• SET EXERCISE
Return, without pictures, the lines from the start of the data through the one that contains "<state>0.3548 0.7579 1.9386".

* begin *

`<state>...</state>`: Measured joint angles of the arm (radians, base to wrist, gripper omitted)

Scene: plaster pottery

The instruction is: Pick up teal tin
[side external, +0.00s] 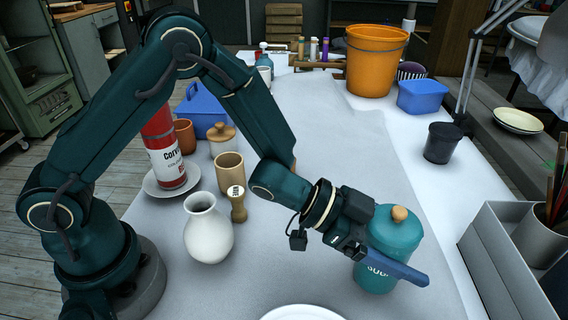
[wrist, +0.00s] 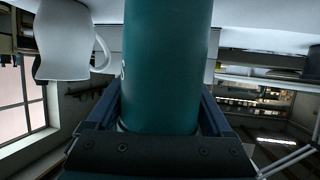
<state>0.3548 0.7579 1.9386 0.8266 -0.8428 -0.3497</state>
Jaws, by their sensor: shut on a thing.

* end *

• RESPONSE TO THE TASK
`<state>...</state>`: Measured joint angles of the arm (radians, base to wrist, gripper omitted)

Scene: plaster pottery

The instruction is: Pick up teal tin
[side external, +0.00s] 
[wrist, +0.00s] 
<state>0.3548 0.7579 1.9386 0.8266 -0.8428 -0.3497</state>

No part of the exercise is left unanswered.